### EXERCISE
Restate the opening lines of the material below word for word, stopping after the line that contains "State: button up".

### DATA SUPPLIED
** START **

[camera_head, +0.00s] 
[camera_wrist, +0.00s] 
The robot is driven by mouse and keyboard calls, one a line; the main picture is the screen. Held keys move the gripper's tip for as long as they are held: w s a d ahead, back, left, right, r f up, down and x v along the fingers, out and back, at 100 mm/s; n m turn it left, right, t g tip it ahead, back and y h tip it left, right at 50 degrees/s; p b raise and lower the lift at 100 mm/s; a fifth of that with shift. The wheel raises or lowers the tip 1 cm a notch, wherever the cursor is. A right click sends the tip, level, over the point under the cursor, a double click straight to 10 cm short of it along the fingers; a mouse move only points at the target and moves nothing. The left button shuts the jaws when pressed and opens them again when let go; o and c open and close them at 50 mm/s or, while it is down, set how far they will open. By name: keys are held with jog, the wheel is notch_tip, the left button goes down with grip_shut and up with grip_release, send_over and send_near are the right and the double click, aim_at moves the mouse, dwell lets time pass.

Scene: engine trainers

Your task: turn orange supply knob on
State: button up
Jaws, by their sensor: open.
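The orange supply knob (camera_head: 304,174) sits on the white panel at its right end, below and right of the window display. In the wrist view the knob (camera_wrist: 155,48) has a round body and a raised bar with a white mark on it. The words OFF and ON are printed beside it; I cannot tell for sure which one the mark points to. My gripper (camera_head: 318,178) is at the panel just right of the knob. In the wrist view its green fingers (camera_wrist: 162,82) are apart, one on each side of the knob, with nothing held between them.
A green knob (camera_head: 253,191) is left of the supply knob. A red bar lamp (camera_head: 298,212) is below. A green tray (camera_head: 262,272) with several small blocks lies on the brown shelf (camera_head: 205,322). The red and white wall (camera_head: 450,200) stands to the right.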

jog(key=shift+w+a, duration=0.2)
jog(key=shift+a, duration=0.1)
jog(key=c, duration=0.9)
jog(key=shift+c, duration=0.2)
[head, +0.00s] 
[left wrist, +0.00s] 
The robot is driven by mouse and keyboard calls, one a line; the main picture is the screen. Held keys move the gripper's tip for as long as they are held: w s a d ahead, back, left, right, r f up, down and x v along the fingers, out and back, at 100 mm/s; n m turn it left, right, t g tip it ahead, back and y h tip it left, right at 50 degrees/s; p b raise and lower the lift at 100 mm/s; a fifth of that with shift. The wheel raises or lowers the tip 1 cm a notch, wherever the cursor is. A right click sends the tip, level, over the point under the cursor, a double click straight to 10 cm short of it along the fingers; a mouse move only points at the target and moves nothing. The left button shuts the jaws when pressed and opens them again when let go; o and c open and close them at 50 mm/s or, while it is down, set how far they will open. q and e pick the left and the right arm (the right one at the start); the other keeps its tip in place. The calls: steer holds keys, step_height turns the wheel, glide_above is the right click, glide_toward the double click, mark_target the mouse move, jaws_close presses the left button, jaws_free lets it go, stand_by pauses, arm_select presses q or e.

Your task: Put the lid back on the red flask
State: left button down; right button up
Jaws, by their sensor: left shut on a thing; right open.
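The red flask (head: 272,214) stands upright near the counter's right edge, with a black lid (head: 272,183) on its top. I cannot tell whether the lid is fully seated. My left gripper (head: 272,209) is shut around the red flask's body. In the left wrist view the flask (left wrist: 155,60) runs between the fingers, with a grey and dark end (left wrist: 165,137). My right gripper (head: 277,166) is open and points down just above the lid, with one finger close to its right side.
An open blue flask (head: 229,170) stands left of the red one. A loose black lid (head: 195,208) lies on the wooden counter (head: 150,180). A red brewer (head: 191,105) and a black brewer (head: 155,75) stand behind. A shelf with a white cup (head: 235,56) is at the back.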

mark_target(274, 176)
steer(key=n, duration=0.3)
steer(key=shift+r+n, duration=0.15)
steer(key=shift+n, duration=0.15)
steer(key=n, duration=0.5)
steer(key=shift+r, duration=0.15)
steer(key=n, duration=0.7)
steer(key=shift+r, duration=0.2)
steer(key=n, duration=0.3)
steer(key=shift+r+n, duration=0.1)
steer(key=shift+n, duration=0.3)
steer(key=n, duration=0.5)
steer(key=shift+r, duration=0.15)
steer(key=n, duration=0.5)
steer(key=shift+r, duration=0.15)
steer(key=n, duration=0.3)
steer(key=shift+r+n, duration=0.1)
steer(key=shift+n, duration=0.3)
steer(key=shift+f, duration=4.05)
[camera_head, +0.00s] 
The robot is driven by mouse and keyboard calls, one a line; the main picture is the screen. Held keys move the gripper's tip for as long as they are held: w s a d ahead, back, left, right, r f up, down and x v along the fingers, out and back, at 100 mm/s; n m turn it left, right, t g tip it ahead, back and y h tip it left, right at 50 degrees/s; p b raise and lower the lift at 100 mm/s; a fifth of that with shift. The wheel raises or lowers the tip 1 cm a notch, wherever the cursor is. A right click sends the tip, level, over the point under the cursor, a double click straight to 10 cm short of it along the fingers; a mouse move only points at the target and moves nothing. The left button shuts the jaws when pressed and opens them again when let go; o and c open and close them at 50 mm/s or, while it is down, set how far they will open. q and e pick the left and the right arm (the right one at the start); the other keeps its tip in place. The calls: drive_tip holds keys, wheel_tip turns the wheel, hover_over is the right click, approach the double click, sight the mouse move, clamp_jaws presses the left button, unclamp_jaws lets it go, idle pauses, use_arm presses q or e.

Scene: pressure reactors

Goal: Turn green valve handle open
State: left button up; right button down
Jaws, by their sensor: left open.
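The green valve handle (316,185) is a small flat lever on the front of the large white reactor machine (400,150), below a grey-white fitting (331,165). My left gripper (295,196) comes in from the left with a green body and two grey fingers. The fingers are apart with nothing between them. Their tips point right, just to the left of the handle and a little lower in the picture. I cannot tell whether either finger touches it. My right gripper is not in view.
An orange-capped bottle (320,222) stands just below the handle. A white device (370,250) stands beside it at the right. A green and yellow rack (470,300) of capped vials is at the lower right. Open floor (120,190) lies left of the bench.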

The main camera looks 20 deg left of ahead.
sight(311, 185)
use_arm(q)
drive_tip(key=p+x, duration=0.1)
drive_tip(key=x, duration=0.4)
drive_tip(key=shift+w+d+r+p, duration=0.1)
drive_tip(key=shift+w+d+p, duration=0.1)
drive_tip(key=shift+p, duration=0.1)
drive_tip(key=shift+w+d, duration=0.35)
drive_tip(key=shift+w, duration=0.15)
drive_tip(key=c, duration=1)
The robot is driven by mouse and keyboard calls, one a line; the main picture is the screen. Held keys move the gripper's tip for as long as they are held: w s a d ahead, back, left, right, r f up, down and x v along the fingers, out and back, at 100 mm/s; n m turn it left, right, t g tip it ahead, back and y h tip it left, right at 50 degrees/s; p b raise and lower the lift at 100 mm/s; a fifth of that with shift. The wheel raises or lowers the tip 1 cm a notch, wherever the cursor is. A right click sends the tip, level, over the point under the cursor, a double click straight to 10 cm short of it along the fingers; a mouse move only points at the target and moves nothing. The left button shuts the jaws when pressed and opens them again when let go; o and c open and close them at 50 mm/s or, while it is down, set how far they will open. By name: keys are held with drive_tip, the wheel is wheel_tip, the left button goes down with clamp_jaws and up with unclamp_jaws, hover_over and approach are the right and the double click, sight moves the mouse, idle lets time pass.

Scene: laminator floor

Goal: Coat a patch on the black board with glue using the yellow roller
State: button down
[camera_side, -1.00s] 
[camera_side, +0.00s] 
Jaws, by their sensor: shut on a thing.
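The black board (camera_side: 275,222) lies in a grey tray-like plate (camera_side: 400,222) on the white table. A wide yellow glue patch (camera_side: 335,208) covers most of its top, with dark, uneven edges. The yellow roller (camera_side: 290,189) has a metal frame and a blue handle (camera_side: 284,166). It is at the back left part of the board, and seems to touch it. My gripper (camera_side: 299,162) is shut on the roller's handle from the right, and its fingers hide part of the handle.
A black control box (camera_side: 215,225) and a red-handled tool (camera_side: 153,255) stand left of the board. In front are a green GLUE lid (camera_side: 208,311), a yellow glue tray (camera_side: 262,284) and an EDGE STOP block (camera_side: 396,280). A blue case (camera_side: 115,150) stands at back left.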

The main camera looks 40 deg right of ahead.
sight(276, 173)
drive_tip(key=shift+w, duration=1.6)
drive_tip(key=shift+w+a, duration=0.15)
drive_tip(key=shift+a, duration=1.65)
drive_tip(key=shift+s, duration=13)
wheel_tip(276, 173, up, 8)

** END **

### RESPONSE BELOW
[camera_head, +0.00s] 
[camera_wrist, +0.00s] 
The robot is driven by mouse and keyboard calls, one a line; the main picture is the screen. Held keys move the gripper's tip for as long as they are held: w s a d ahead, back, left, right, r f up, down and x v along the fingers, out and back, at 100 mm/s; n m turn it left, right, t g tip it ahead, back and y h tip it left, right at 50 degrees/s; p b raise and lower the lift at 100 mm/s; a fifth of that with shift. The wheel raises or lowers the tip 1 cm a notch, wherever the cursor is. A right click sends the tip, level, over the point under the cursor, a double click straight to 10 cm short of it along the fingers; a mouse move only points at the target and moves nothing. The left button shuts the jaws when pressed and opens them again when let go; o and c open and close them at 50 mm/s or, while it is down, set how far they will open. By name: keys are held with jog, the wheel is notch_tip, the left button goes down with grip_shut and up with grip_release, send_over and send_near are the right and the double click, aim_at moves the mouse, dwell lets time pass.

Scene: engine trainers

Your task: turn orange supply knob on
State: button up

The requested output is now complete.